Building your own property portfolio in the UK can appear challenging, but the private rental sector is growing rapidly, with private rentals now making up a fifth of all UK households. The prospects for growth are undiminished, with the PRS looking set to expand by another 25% over the next four years.
How to build a property portfolio
Is buy to let a good investment? We take a look at buy to let investment strategies that can help you create a property portfolio.
Building your own property portfolio in the UK can appear challenging, but the private rental sector is growing rapidly, with private rentals now making up a fifth of all UK households. The prospects for growth are undiminished, with the PRS looking set to expand by another 25% over the next four years. This means that one in four households will be looking to rent a privately owned property, so building a property portfolio can offer excellent financial returns.
Starting a property portfolio is the beginning of a major long-term project. To help you avoid the pitfalls and reap the rewards, we’ve created a step by step guide to buy to let investment strategies that will allow you to develop your portfolio in a sustainable and profitable way.
Seven steps towards building a property portfolio in the UK
1. Identify your aims
As with any investment, the first step when investing in property is to consider your financial goals.

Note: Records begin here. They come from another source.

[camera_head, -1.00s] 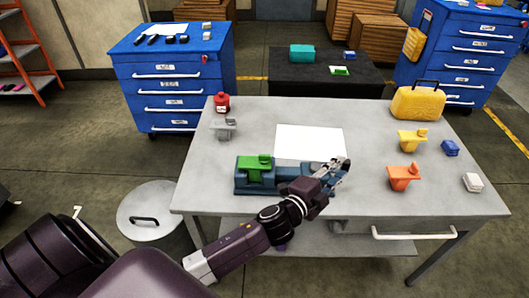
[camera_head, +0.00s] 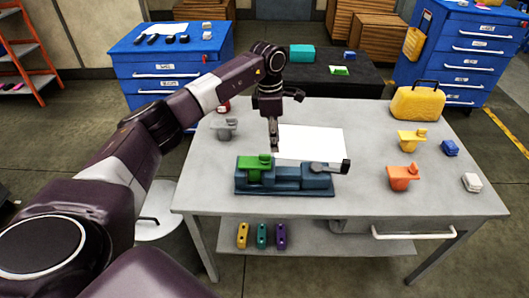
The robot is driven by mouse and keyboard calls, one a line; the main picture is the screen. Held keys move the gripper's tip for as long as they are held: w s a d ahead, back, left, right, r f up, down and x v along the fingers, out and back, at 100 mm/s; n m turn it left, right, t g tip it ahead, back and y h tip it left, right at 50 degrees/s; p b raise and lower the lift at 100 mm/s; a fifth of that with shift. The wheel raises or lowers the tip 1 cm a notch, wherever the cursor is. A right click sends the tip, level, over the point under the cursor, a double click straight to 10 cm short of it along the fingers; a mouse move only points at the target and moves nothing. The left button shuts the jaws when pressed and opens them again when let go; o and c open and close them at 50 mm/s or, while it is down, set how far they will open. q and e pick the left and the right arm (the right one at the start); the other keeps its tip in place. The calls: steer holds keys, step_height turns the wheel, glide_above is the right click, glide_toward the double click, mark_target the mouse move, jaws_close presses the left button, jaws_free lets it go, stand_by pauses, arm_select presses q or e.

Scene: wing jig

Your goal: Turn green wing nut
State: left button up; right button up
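The green wing nut (camera_head: 253,162) sits on top of the left end of a blue jig (camera_head: 285,186) on the grey table. A grey and black lever part (camera_head: 330,167) lies at the jig's right end. My left arm reaches in from the left, and my left gripper (camera_head: 274,146) points down just behind the jig, above and to the right of the green wing nut in the picture. It looks apart from the nut. The fingers are seen nearly edge-on, so their opening is unclear. My right gripper is out of view.
A white sheet (camera_head: 315,143) lies behind the jig. A grey part (camera_head: 224,128) stands at left. The table's front strip is clear.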

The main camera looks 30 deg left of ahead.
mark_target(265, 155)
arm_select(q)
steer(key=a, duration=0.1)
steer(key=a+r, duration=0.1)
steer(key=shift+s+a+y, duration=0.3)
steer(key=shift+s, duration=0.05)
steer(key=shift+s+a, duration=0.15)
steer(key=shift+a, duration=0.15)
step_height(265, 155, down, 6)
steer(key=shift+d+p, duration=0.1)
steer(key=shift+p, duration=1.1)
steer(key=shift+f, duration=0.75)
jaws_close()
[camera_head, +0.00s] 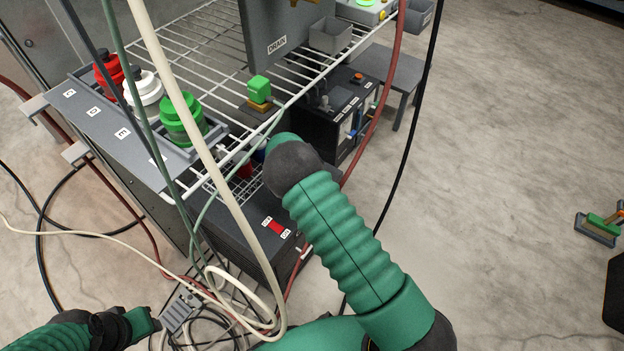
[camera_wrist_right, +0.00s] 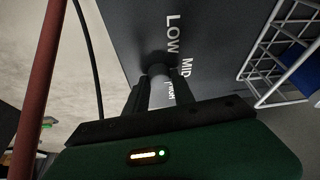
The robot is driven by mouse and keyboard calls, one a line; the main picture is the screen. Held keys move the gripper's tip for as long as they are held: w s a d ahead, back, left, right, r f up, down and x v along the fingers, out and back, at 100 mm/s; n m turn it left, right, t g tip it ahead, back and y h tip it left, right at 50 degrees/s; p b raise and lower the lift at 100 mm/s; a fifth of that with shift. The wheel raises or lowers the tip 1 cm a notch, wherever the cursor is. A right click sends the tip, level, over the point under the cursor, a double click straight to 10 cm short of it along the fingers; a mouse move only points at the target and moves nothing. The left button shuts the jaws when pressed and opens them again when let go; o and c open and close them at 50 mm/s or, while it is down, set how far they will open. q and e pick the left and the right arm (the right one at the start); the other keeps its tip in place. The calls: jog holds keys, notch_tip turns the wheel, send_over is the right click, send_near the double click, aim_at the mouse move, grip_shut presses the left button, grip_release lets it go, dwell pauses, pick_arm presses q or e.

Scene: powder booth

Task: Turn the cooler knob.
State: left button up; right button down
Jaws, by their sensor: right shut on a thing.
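In the right wrist view, my right gripper (camera_wrist_right: 158,88) is shut on the grey cooler knob (camera_wrist_right: 159,71), with one finger on each side of it. The knob stands out from a dark panel (camera_wrist_right: 215,40) marked LOW, MID and HIGH in white. The fingers partly cover the HIGH label, and the knob's pointer cannot be made out. In the head view, my right forearm hides this gripper and the knob. My left gripper (camera_head: 176,313) is at the lower left, over loose cables and away from the rack. Its jaw opening is unclear.
A white wire rack (camera_head: 195,45) holds red (camera_head: 108,70), white (camera_head: 143,88) and green (camera_head: 182,122) containers. A dark box with a red switch (camera_head: 276,227) stands below. A cream hose (camera_head: 190,120) and a red hose (camera_head: 375,110) hang close by. The floor at right is mostly clear.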

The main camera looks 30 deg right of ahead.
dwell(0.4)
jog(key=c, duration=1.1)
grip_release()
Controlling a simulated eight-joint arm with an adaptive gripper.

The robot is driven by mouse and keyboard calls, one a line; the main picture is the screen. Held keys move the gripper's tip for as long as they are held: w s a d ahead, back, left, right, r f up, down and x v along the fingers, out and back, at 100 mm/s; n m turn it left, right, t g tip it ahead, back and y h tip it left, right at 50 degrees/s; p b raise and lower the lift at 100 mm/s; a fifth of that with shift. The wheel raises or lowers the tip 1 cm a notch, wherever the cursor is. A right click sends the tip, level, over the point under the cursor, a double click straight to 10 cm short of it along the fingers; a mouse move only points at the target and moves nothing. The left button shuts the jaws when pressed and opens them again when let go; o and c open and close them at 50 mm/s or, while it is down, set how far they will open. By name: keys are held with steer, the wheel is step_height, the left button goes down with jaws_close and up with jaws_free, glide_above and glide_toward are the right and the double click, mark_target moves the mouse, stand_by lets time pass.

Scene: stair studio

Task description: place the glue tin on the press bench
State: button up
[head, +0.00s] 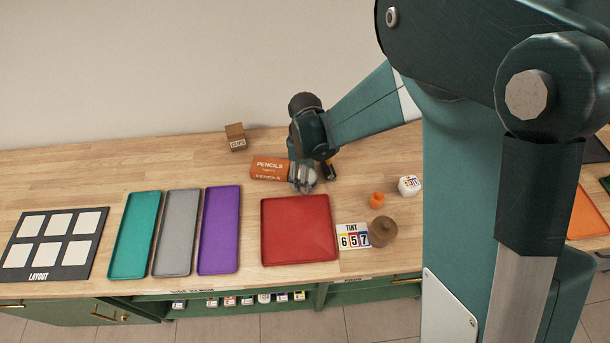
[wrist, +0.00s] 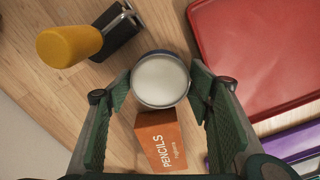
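The wrist view shows a round tin (wrist: 160,80) with a pale lid and dark rim, probably the glue tin; no label on it is readable. My gripper (wrist: 161,70) has one finger on each side of the tin, very close to its sides; whether they press on it cannot be told. In the head view my gripper (head: 303,180) is low over the wooden bench (head: 80,180), behind the red tray, and hides most of the tin. I cannot tell which surface is the press bench; another surface with an orange tray (head: 586,215) shows at the far right.
An orange pencils box (head: 269,168) is close beside the gripper. A yellow-handled tool (wrist: 70,45) lies near the tin. The red tray (head: 299,230), purple tray (head: 219,230), brown pot (head: 382,231), orange item (head: 377,200) and white block (head: 409,185) stand around. The back left is mostly clear.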

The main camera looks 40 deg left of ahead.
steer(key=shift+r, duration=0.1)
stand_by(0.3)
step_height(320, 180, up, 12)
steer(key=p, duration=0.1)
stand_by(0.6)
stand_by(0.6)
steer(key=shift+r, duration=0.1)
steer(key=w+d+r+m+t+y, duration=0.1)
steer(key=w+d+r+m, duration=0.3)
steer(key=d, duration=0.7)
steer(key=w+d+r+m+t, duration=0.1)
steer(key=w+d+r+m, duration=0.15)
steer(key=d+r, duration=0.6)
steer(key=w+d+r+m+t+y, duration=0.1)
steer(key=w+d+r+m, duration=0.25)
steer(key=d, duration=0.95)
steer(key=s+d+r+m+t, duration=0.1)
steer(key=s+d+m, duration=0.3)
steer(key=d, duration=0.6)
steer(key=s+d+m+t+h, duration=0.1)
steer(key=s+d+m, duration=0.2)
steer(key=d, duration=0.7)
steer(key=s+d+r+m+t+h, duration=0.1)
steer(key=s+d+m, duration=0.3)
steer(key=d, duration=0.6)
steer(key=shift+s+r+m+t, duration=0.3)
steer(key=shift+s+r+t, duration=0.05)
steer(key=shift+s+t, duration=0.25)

Is your main concern to grow your capital or are you looking to generate a regular income from investing in buy to let property? Or maybe, like many investors, you are planning to achieve both these aims.
To get off to a good start, it’s important to be clear about your priorities and goals right from the start. Once you are clear about your aims, you will be able to decide what type of property to buy and the way in which you develop your portfolio.
2. Starting small
Generally, it ’s recommended that as a new investor, you should not attempt to build a portfolio of several properties right from the beginning. Instead, you should think about developing your portfolio slowly and sustainably.
Choose your first investment wisely. Would you prefer a property close to where you live, in order to be able to keep on top of maintenance? Or are you happy to try further afield and entrust management tasks to a third party? For help choosing, try our guide to the best buy-to-let areas in the UK.
Do your research carefully before buying. If you intend to manage and maintain the property yourself, then look out for a property within easy reach of the area where you live. On the other hand, if you are happy to leave maintenance and management to a letting agent or another third party, you can look further afield, allowing you to buy properties in areas which you think will prove to be a good investment.
3. Go in with a low offer
Generally speaking, prices are starting to slip back slightly, and many experts predict that prices are likely to drop even further. Property prices are currently being driven down because of low levels of demand, although the picture is not the same across the whole of the UK.
There is definitely a buyers’ market at present so don’t be afraid to make an offer below the actual asking price – the days of bidding wars between purchasers are gone for now. You’ve nothing to lose by this strategy. Even if your offer is turned down, you can always come back with a higher one: it’s better to miss out on the property than to find you have overpaid for it.
4. Keep a close eye on the key metrics
As you begin building up your portfolio, it’s essential to keep track of the key metrics – or key performance indicators (KPIs) as businesses refer to them. Ensure that you are charging a high enough rent to cover your mortgage payments while still leaving a margin for a return on your investment. Don’t forget to factor in enough to allow for periods between tenants when the property will be empty – you will still have to pay council tax on the property.
The best way to do this is to treat your property portfolio like a business right from the start. Decide which are the most important figures to keep an eye on and track them regularly. As you develop your portfolio, you will require this information to support your investments so once again, think of this task just like you would when running any business and make it a regular part of your routine.
5. Look after your tenants
It’s all too easy for inexperienced landlords to neglect the other most important party to the contract – their tenant. It makes good financial sense to keep your tenants happy as this will encourage them to stay longer, minimising the risk of periods when your property is empty. However, it’s also important to choose the right tenant. Check their credit history and references carefully or consider using an agency to do this on your behalf.
6. Take things slowly
Don’t try to run before you’ve learnt how to walk. It pays to be cautious when building a property portfolio for the longer term. Various indicators suggest a degree of volatility in the medium term with regard to both the economy and the property, and it’s essential to keep yourself informed about the latest developments.
It’s also important to bear in mind your debts and mortgages. As you acquire more properties for your portfolio, try to avoid borrowing against more than one property at a time. This is known as cross-collateralisation and should you be in the unfortunate position of not being able to pay your mortgage. You could be forced to sell several properties just to pay off a single loan.
7. Remember your ultimate goal
Lastly, keep an exit strategy in mind.
What’s your ultimate aim in developing your property portfolio? Whether you’re aiming to create a retirement income sustainable in the long term or are planning to sell up eventually and release cash, it’s a good idea to plan an exit strategy and bear it in mind at every stage of the process. Making wise investment decisions will help you to achieve your aims for a prosperous future.